EXERCISE DETAILS:
Extract the lines between the ones holding "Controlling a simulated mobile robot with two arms" and "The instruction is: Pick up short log", inclusive, exactly as written and nothing more.

(Robot control records)
^^^^

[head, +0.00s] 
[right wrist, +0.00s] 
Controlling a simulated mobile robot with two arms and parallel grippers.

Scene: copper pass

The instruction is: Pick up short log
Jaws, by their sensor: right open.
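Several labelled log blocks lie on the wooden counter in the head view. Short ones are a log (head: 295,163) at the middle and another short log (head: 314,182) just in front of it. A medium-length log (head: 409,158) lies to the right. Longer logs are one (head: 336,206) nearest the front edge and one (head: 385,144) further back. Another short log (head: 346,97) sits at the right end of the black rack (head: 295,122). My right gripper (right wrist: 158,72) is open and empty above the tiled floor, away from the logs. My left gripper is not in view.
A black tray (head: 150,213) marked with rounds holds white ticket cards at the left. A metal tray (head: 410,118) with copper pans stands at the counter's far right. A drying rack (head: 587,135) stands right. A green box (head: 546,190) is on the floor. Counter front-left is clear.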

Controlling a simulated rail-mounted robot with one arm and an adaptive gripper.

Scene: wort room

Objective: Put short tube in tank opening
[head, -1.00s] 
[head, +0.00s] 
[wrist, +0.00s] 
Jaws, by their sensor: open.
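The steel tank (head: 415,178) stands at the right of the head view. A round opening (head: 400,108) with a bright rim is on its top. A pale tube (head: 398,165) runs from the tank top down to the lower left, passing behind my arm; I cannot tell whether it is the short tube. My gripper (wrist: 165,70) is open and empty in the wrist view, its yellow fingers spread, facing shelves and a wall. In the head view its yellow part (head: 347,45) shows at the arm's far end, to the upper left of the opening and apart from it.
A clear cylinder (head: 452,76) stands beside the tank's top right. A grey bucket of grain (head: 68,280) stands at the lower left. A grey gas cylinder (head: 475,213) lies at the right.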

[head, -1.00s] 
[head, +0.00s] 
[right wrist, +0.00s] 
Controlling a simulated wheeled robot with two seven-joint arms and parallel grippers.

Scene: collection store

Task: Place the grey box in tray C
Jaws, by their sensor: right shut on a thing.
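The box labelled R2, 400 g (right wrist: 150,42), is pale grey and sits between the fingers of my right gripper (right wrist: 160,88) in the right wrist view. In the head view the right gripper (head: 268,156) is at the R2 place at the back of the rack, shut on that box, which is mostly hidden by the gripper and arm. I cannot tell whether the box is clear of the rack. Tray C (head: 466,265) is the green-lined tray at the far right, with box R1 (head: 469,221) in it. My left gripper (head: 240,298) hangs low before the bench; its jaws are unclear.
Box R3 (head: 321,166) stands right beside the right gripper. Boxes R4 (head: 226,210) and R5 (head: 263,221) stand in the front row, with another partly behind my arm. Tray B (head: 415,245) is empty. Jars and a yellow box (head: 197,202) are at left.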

^^^^

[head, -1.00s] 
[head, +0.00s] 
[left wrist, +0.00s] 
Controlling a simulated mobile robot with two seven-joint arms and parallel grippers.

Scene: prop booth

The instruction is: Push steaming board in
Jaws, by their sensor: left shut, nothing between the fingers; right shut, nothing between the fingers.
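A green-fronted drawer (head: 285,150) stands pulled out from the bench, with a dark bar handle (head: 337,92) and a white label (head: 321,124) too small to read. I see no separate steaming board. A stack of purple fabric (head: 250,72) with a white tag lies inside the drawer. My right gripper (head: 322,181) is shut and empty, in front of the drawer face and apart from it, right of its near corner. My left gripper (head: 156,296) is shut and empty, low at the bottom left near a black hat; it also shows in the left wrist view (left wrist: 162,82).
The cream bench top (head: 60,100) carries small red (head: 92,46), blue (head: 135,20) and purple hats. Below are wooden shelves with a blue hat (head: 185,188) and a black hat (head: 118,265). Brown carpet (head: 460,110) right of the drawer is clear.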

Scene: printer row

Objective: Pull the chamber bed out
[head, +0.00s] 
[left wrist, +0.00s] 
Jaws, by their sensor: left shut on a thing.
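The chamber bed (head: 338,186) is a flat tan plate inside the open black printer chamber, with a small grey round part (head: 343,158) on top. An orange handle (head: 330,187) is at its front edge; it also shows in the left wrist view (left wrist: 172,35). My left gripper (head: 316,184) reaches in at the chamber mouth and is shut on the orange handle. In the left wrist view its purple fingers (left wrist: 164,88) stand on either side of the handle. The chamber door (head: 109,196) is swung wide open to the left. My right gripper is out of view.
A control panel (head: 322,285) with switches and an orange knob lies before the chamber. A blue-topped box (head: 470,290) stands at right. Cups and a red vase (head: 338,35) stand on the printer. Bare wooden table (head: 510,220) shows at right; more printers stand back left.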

^^^^

WORKED ANSWER:
Controlling a simulated mobile robot with two arms and parallel grippers.

Scene: copper pass

The instruction is: Pick up short log

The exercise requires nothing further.